***** Supplied data

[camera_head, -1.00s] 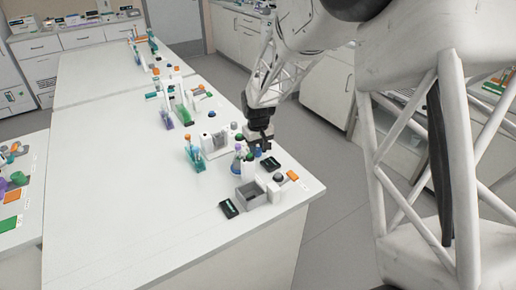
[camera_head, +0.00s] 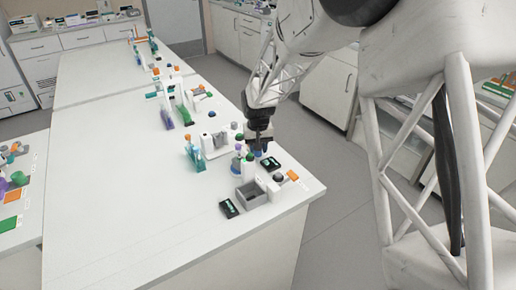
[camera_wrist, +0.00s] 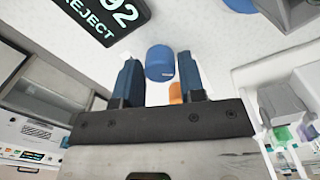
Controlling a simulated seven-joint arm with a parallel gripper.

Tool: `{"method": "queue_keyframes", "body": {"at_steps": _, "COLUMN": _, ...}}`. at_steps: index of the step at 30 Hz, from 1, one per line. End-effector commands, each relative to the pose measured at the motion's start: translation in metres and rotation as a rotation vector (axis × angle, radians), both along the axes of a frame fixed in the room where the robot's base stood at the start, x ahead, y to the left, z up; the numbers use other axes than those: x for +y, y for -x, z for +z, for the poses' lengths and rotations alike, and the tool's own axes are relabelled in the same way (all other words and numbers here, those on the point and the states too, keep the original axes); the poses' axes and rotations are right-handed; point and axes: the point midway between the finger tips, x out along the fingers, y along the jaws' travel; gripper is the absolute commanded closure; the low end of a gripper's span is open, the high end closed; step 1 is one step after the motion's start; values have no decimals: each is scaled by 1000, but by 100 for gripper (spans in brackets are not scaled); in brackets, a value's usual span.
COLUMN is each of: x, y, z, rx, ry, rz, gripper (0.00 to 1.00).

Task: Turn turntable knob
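A blue round knob (camera_wrist: 159,62) shows in the wrist view, just ahead of and between my fingertips. It is probably the turntable knob. My gripper (camera_wrist: 158,75) is open, with one dark blue finger on each side of the knob. A gap shows on both sides, and I cannot tell how far the fingers reach down beside it. In the head view my gripper (camera_head: 258,146) points down over the right side of the bench, and it mostly hides the knob. The turntable itself cannot be made out clearly.
A black display reading "92 REJECT" (camera_wrist: 100,15) lies close by; a black panel (camera_head: 270,163) also shows in the head view. A grey open box (camera_head: 250,194), a flask (camera_head: 236,165) and a teal tube rack (camera_head: 195,155) stand near. The bench's left part is clear.

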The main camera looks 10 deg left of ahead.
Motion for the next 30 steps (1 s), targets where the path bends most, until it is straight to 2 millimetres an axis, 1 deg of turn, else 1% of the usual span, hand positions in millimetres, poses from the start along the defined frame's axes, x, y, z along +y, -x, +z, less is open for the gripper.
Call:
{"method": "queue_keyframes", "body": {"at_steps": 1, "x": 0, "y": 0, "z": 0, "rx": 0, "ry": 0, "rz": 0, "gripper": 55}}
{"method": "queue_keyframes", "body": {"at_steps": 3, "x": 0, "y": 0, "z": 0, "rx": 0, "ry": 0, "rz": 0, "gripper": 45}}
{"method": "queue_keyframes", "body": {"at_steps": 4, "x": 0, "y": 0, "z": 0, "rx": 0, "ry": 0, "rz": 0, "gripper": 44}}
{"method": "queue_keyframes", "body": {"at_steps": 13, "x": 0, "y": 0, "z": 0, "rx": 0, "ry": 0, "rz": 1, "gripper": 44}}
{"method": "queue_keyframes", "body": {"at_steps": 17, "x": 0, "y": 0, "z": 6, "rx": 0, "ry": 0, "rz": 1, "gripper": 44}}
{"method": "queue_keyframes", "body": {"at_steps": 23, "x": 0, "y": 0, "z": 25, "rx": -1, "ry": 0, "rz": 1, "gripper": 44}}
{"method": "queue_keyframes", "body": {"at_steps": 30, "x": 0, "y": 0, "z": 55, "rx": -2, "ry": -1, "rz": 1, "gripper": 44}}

**********

**Do this**
Copy every line that contains the string "span".

**Completed exercise**
Tool: `{"method": "queue_keyframes", "body": {"at_steps": _, "COLUMN": _, ...}}`. at_steps: index of the step at 30 Hz, from 1, one per line. End-effector commands, each relative to the pose measured at the motion's start: translation in metres and rotation as a rotation vector (axis × angle, radians), both along the axes of a frame fixed in the room where the robot's base stood at the start, x ahead, y to the left, z up; the numbers use other axes than those: x for +y, y for -x, z for +z, for the poses' lengths and rotations alike, and the tool's own axes are relabelled in the same way (all other words and numbers here, those on the point and the states too, keep the original axes); the poses' axes and rotations are right-handed; point and axes: the point midway between the finger tips, x out along the fingers, y along the jaws' travel; gripper is the absolute commanded closure; the low end of a gripper's span is open, the high end closed; step 1 is one step after the motion's start; values have no decimals: each is scaled by 1000, but by 100 for gripper (spans in brackets are not scaled); in brackets, a value's usual span.
Motion for the next 30 steps (1 s), targets where the path bends most, until it is straight to 2 millimetres an axis, 1 deg of turn, else 1% of the usual span, hand positions in millimetres, poses from the start along the defined frame's axes, x, y, z along +y, -x, +z, less is open for the gripper.

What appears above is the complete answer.